=== Task statement ===
Transcribe every line exactly and omit anything that is a picture.

=== Dataset entries ===

· · ·

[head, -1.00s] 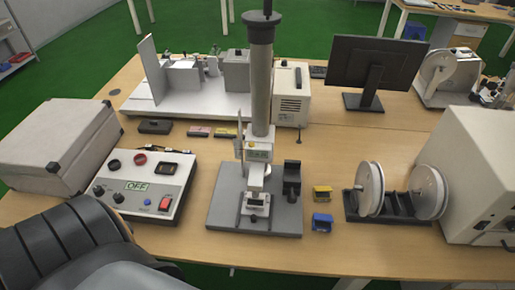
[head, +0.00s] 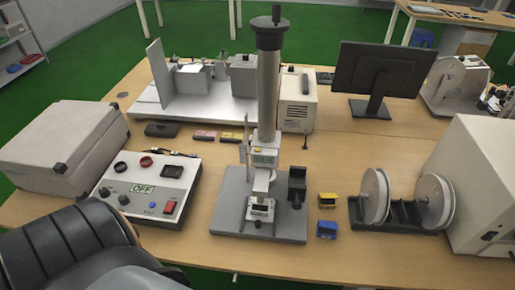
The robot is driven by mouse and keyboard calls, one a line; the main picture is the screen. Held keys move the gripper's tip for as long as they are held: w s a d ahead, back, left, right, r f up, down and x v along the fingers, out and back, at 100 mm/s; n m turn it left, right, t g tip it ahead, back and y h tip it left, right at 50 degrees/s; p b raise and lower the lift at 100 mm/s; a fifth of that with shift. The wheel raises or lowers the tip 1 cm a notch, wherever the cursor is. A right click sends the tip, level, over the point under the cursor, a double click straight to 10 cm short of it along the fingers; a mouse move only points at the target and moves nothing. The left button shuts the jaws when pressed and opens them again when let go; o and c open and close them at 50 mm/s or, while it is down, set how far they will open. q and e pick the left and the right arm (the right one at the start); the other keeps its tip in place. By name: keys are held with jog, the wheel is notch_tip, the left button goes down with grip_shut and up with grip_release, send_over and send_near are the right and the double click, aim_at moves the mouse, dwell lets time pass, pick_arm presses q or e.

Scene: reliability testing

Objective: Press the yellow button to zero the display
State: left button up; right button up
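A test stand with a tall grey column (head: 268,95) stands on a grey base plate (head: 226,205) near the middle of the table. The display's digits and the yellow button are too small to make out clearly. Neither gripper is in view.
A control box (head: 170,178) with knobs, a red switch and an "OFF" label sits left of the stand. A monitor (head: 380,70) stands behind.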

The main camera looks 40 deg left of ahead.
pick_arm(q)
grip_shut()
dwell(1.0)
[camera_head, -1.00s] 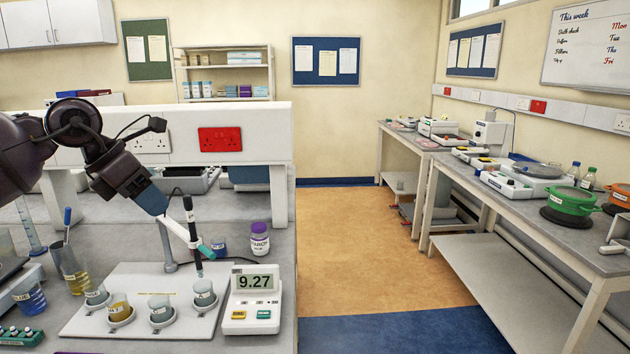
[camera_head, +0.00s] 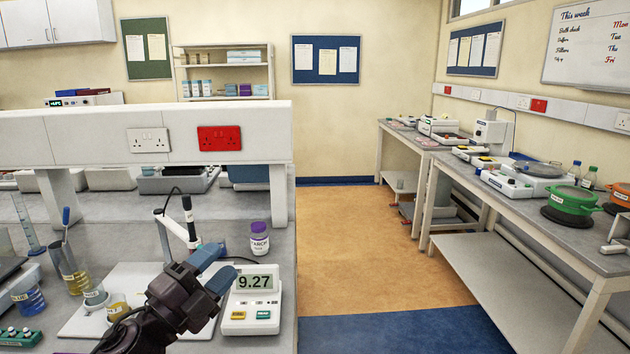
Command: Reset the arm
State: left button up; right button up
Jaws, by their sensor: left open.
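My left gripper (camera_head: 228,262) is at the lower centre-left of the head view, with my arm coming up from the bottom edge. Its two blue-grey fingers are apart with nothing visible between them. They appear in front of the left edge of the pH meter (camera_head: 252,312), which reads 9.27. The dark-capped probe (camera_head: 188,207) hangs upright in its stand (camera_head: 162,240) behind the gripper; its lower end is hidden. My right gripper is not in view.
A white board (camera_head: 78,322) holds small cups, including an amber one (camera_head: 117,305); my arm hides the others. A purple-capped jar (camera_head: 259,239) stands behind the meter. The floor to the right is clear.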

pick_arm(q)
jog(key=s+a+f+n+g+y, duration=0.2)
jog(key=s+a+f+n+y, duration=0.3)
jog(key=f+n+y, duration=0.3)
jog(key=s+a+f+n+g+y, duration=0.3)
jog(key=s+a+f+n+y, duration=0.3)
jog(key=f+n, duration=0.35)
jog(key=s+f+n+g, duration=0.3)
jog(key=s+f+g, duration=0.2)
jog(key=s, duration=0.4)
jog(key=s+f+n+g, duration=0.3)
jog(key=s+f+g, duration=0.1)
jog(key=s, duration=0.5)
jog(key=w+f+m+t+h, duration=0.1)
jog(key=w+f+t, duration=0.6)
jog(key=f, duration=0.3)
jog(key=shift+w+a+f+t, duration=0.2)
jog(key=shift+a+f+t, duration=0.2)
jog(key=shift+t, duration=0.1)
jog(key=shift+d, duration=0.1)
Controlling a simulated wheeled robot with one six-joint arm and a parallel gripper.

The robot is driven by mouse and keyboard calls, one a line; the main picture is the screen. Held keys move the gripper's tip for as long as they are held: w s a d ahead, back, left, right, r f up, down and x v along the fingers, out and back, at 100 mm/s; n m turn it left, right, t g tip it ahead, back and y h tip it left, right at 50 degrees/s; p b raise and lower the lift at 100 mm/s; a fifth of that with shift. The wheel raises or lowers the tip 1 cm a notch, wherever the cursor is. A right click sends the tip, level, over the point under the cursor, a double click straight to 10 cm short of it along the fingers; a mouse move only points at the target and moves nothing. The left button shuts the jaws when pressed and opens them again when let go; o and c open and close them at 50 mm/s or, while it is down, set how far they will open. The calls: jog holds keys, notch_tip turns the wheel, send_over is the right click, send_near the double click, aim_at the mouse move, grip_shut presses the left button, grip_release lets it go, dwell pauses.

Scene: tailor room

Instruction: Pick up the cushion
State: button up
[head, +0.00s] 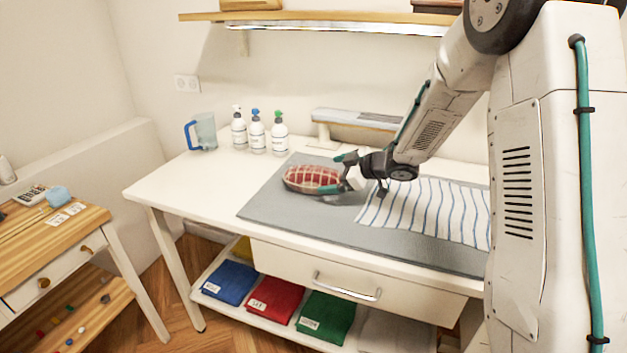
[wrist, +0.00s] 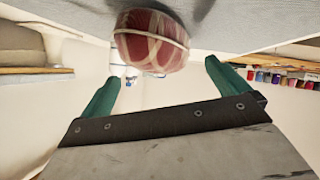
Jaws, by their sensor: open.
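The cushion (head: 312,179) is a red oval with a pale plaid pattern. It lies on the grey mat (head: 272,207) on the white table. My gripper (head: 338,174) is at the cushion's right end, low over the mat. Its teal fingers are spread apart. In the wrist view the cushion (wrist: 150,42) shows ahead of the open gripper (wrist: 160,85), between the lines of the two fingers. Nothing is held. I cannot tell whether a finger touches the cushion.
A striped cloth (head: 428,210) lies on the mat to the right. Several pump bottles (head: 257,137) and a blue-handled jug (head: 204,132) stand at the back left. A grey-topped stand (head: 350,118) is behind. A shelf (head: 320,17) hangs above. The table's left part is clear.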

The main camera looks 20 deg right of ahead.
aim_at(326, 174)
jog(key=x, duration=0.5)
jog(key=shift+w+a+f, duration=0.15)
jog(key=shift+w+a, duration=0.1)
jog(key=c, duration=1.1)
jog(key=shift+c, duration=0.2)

· · ·

=== Exercise output ===
[head, -1.00s] 
[head, +0.00s] 
The robot is driven by mouse and keyboard calls, one a line; the main picture is the screen. Held keys move the gripper's tip for as long as they are held: w s a d ahead, back, left, right, r f up, down and x v along the fingers, out and back, at 100 mm/s; n m turn it left, right, t g tip it ahead, back and y h tip it left, right at 50 degrees/s; p b raise and lower the lift at 100 mm/s; a fifth of that with shift. The wheel raises or lowers the tip 1 cm a notch, wherever the cursor is. A right click sends the tip, level, over the point under the cursor, a double click straight to 10 cm short of it along the fingers; a mouse move only points at the target and moves nothing. The left button shuts the jaws when pressed and opens them again when let go; o and c open and close them at 50 mm/s or, while it is down, set how far they will open. q and e pick the left and the right arm (the right one at the start); the other keeps its tip in place. By name: keys are held with jog, the wheel is notch_tip, the left button goes down with grip_shut and up with grip_release, send_over and send_near are the right and the double click, aim_at moves the mouse, dwell lets time pass, pick_arm presses q or e.

Scene: reliability testing

Objective: Press the yellow button to zero the display
State: left button up; right button up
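A test stand with a tall grey column (head: 268,95) stands on a grey base plate (head: 226,205) near the middle of the table. The display's digits and the yellow button are too small to make out clearly. Neither gripper is in view.
A control box (head: 170,178) with knobs, a red switch and an "OFF" label sits left of the stand. A monitor (head: 380,70) stands behind.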

The main camera looks 40 deg left of ahead.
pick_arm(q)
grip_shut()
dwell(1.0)
[camera_head, -1.00s] 
[camera_head, +0.00s] 
Command: Reset the arm
State: left button up; right button up
Jaws, by their sensor: left open.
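My left gripper (camera_head: 228,262) is at the lower centre-left of the head view, with my arm coming up from the bottom edge. Its two blue-grey fingers are apart with nothing visible between them. They appear in front of the left edge of the pH meter (camera_head: 252,312), which reads 9.27. The dark-capped probe (camera_head: 188,207) hangs upright in its stand (camera_head: 162,240) behind the gripper; its lower end is hidden. My right gripper is not in view.
A white board (camera_head: 78,322) holds small cups, including an amber one (camera_head: 117,305); my arm hides the others. A purple-capped jar (camera_head: 259,239) stands behind the meter. The floor to the right is clear.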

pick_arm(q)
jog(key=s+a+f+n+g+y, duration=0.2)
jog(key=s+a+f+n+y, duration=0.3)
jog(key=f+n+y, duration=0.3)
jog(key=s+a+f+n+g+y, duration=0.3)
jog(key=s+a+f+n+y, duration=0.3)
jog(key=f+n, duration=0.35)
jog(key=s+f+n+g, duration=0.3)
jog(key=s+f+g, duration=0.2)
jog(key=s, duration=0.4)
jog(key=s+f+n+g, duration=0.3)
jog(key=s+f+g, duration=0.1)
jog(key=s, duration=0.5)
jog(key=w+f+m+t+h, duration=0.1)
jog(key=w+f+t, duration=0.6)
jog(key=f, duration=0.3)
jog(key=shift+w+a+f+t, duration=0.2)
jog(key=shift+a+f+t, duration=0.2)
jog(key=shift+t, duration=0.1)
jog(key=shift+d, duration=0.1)
Controlling a simulated wheeled robot with one six-joint arm and a parallel gripper.

The robot is driven by mouse and keyboard calls, one a line; the main picture is the screen. Held keys move the gripper's tip for as long as they are held: w s a d ahead, back, left, right, r f up, down and x v along the fingers, out and back, at 100 mm/s; n m turn it left, right, t g tip it ahead, back and y h tip it left, right at 50 degrees/s; p b raise and lower the lift at 100 mm/s; a fifth of that with shift. The wheel raises or lowers the tip 1 cm a notch, wherever the cursor is. A right click sends the tip, level, over the point under the cursor, a double click straight to 10 cm short of it along the fingers; a mouse move only points at the target and moves nothing. The left button shuts the jaws when pressed and opens them again when let go; o and c open and close them at 50 mm/s or, while it is down, set how far they will open. The calls: jog holds keys, notch_tip turns the wheel, send_over is the right click, send_near the double click, aim_at the mouse move, grip_shut presses the left button, grip_release lets it go, dwell pauses.

Scene: tailor room

Instruction: Pick up the cushion
State: button up
[head, +0.00s] 
[wrist, +0.00s] 
Jaws, by their sensor: open.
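The cushion (head: 312,179) is a red oval with a pale plaid pattern. It lies on the grey mat (head: 272,207) on the white table. My gripper (head: 338,174) is at the cushion's right end, low over the mat. Its teal fingers are spread apart. In the wrist view the cushion (wrist: 150,42) shows ahead of the open gripper (wrist: 160,85), between the lines of the two fingers. Nothing is held. I cannot tell whether a finger touches the cushion.
A striped cloth (head: 428,210) lies on the mat to the right. Several pump bottles (head: 257,137) and a blue-handled jug (head: 204,132) stand at the back left. A grey-topped stand (head: 350,118) is behind. A shelf (head: 320,17) hangs above. The table's left part is clear.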

The main camera looks 20 deg right of ahead.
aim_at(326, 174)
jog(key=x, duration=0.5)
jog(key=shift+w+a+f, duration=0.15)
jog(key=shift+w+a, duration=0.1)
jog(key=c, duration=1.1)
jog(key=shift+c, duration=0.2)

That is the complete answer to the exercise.